Monday, January 28, 2008

Untraceable

UNTRACEABLE (Gregory Hoblit, 2008)

Careful where you click online. You might be tempted into becoming one of the millions of accomplices to a murder, or so the sluggish thriller UNTRACEABLE would have us believe.

Portland FBI cybercrimes agent Jennifer Marsh (Diane Lane) wades through the internet's dirty corners looking for spoofers and phishers preying on the unsuspecting's personal data. Chat room pedophiles are more the domain of her colleague Griffin Dowd (Colin Hanks). The latest bit of nasty online entertainment to grace Jennifer's browser is a website featuring a live stream of a kitten being tortured.

As the theory goes, serial killers begin with animals and advance to humans. Sure enough, it isn't long before the site shows a restrained man with superficial cuts on his chest. The more people who visit, the faster an anticoagulant is released into his bloodstream to hasten his bleeding to death. Unable to shut down the site, the agents watch in horror as the hits go up until the victim succumbs.

The killer in UNTRACEABLE continues to employ novel methods for interactive murder, and millions in the surfing public seems more than willing to play along in his deadly game. Adding to Jennifer's distress, the perpetrator knows where she lives and breaches her home computer.

Like Jigsaw in the SAW films, UNTRACEABLE'S boogeyman is a scold who holds up a mirror to society's ills. He arranges death chambers and puts the onus on those who visit his site, automatically making them participants in his twisted enterprise. Obviously such moral grandstanding is laughable. His hands are far from clean. The problem with UNTRACEABLE is that it is guilty of the same hypocritical fingerpointing. It lures with the promise of horrible torture scenes and then reprimands the viewers for wanting to watch. (For what it's worth, the violence is not as graphic as the torture porn films of the past couple years.)
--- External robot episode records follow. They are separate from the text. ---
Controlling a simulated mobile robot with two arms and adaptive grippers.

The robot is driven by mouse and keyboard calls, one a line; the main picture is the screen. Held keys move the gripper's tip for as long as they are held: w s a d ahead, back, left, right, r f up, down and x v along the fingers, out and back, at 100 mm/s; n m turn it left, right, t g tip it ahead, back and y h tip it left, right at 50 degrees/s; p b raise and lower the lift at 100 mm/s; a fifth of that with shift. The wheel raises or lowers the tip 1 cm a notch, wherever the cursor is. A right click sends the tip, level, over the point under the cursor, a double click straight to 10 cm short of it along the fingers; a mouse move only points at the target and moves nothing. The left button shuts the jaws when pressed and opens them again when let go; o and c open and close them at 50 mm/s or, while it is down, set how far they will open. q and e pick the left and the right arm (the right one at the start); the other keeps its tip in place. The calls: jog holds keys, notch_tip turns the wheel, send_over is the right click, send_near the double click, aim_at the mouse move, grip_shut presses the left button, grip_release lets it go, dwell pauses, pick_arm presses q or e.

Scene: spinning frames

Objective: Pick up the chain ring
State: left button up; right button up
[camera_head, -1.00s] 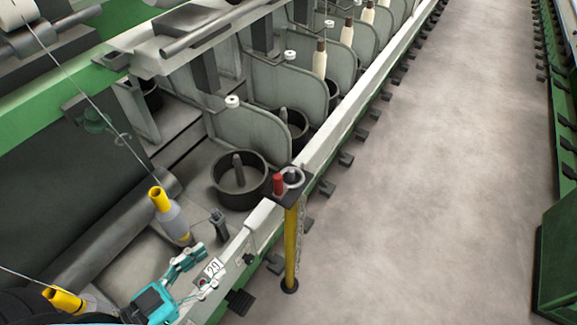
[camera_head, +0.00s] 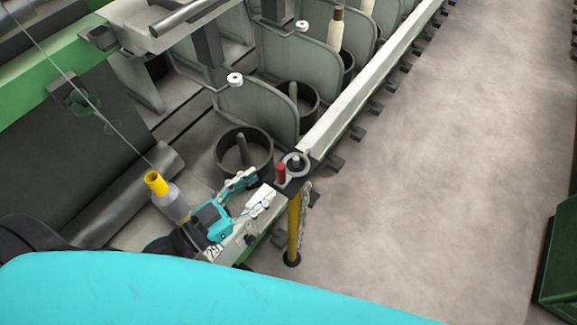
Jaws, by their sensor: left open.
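The chain ring (camera_head: 297,162) is a grey ring on a small black plate at the top of a yellow post (camera_head: 294,230). A light chain (camera_head: 304,215) hangs down beside the post. A red piece (camera_head: 281,172) stands on the same plate, left of the ring. My left gripper (camera_head: 261,186) is open, its two fingers pointing up and right. It is just left of and below the plate, apart from the ring in the picture, with nothing visible between its fingers. My right gripper is not in view.
A yellow-topped bobbin (camera_head: 165,195) stands left of my gripper. A dark round pot (camera_head: 245,152) sits behind it, with grey dividers (camera_head: 258,105) beyond. The pale machine rail (camera_head: 350,105) runs to the upper right. The floor (camera_head: 430,170) at right is clear. My teal arm covers the bottom.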

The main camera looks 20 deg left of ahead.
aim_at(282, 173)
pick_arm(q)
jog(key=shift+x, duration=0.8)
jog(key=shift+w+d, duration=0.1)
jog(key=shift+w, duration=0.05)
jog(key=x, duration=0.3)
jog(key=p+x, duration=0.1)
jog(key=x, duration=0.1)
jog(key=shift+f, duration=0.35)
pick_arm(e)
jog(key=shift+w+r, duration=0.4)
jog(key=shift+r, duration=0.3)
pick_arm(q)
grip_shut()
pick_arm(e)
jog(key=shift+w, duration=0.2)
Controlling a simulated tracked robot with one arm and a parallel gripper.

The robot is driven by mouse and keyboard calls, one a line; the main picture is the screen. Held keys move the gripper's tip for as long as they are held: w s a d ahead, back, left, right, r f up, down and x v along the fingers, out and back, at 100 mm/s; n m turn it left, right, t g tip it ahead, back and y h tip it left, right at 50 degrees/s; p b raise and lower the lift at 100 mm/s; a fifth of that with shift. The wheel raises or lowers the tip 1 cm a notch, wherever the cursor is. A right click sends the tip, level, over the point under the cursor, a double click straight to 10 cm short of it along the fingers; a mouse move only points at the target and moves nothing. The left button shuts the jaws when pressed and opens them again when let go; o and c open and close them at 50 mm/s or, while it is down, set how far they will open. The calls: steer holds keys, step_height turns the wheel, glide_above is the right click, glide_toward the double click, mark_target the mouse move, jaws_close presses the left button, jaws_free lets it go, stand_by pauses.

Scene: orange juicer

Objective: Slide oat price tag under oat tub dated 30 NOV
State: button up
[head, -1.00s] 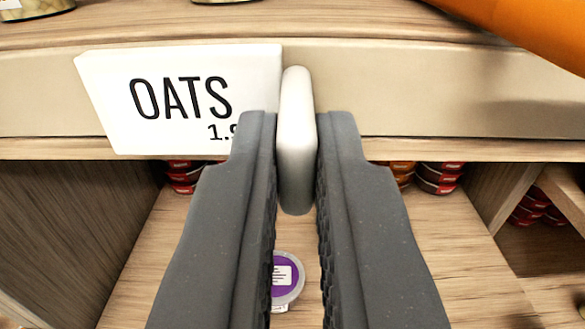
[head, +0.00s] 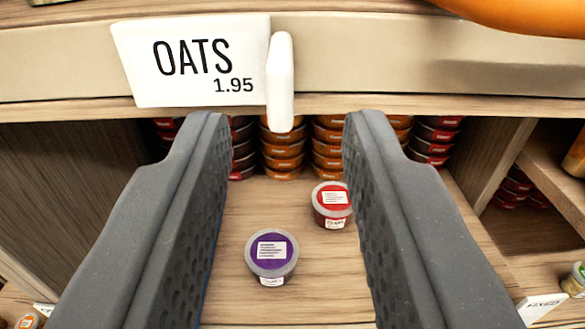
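The oat price tag (head: 190,62) is a white card reading "OATS 1.95". It sits on the beige shelf-edge strip, with a white upright tab (head: 281,80) at its right end. My gripper (head: 288,125) is open and empty; its fingers spread below and to both sides of the tab, apart from it. A tub with a purple label (head: 271,257) stands on the lower shelf between the fingers. A tub with a red label (head: 332,204) stands behind it to the right. Their small print is too small to read, so I cannot tell which tub is dated 30 NOV.
Stacks of orange tubs (head: 283,150) and red tubs (head: 437,140) line the back of the lower shelf. Wooden side walls (head: 490,150) bound the compartment. A large orange object (head: 530,14) overhangs at top right. Another white tag (head: 540,306) shows at lower right.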

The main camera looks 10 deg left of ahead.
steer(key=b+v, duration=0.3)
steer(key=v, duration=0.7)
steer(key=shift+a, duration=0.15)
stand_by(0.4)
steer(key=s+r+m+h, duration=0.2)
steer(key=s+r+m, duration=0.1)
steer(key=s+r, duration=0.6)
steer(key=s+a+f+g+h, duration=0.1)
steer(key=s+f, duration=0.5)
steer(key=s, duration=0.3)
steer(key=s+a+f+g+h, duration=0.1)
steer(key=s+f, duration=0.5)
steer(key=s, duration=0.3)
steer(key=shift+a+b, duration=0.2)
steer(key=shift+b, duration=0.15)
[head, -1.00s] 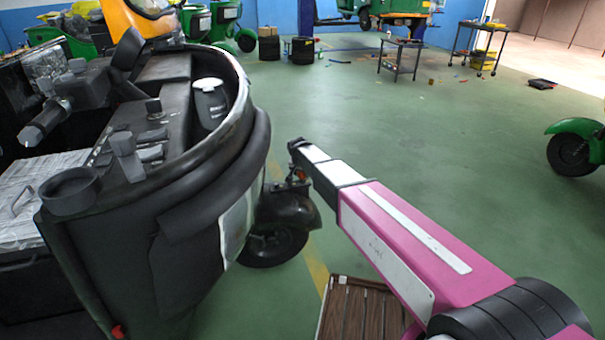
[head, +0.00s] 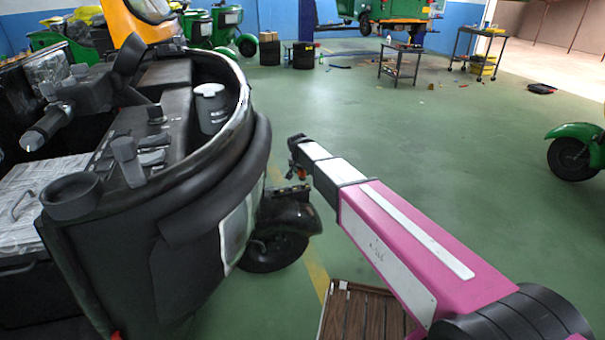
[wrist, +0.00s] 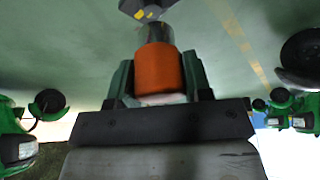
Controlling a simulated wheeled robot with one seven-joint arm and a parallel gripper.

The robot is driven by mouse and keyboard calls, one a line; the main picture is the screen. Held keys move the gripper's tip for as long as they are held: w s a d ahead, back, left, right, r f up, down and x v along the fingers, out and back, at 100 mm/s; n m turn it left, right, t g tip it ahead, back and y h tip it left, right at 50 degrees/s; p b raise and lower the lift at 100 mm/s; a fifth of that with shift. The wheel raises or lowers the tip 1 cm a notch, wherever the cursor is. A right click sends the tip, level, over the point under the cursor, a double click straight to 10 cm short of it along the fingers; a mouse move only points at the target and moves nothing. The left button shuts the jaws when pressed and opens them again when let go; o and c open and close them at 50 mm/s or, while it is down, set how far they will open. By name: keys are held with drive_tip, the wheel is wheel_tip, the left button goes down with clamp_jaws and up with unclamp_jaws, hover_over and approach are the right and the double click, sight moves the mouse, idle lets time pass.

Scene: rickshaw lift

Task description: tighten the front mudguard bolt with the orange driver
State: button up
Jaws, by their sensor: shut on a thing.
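The orange driver (wrist: 160,70) is held upright in the wrist view between the two dark fingers of my gripper (wrist: 160,85), which are shut on it. Its grey nose points toward a dark piece with yellow marks (wrist: 147,9) at the top edge; I cannot tell what that piece is. In the head view my gripper (head: 296,155) is at the far end of my pink arm, above the dark front mudguard (head: 295,214) in the picture. The mudguard sits over the front wheel (head: 272,252). I cannot make out the bolt.
The dark rickshaw body (head: 190,230) fills the left side of the head view. A slatted wooden piece (head: 365,312) lies below my arm. A green rickshaw (head: 575,150) stands at the right. Carts (head: 401,52) stand at the back; the middle floor is clear.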

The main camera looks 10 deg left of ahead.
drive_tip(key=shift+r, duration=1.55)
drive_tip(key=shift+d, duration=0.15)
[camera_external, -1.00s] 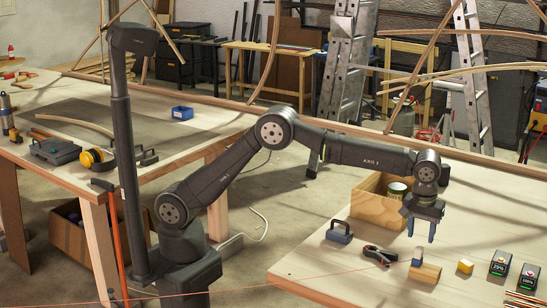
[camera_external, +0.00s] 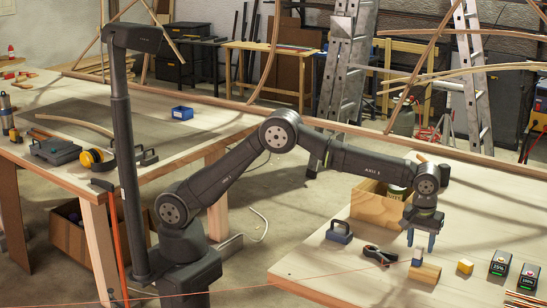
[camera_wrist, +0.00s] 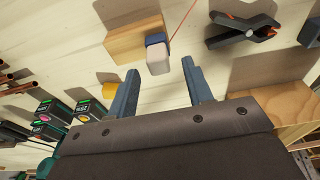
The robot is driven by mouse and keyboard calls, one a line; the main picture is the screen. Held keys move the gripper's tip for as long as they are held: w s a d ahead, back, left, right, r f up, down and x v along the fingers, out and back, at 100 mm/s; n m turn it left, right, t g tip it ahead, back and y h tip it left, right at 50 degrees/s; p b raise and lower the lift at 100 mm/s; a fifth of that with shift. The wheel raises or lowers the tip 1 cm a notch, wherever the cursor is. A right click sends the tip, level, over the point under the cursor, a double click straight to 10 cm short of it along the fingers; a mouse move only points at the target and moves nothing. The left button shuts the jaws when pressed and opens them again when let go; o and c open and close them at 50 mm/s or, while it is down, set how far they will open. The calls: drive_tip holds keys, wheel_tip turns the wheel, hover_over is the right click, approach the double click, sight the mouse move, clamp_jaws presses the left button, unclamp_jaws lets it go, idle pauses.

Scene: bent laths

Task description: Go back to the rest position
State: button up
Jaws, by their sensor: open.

UNTRACEABLE goes into hysterics about what is on the internet, which makes it hard to take seriously no matter how much computer terminology the characters use. If the filmmakers were less concerned about portraying such an outlandish scenario, it might have scored points worth making. Whether it's how much of our lives are available online or the easy access and potential temptation of anything imaginable at our fingertips, there is a case to be made about the negative consequences from the worldwide web's lack of boundaries.

Brushing aside the story's huge logic gaps, UNTRACEABLE is guilty of being uninvolving. It comes up short as a character study and a mystery. Lane is fine as the cybercrimes agent, yet in spite of the character details she's given, there's simply nothing to Jennifer. The killer's identity is revealed fairly early, although his motivation isn't explained until later. Still, none of that information makes an impact. The procedural elements are given their due diligence and presented with as much excitement as a sense of obligation entails.

Boring, hypocritical, and didactic, UNTRACEABLE is an exercise in tut-tutting the audience for being curious about the very stuff the film traffics in. Watching it is punishment enough. I don't need the sermon too.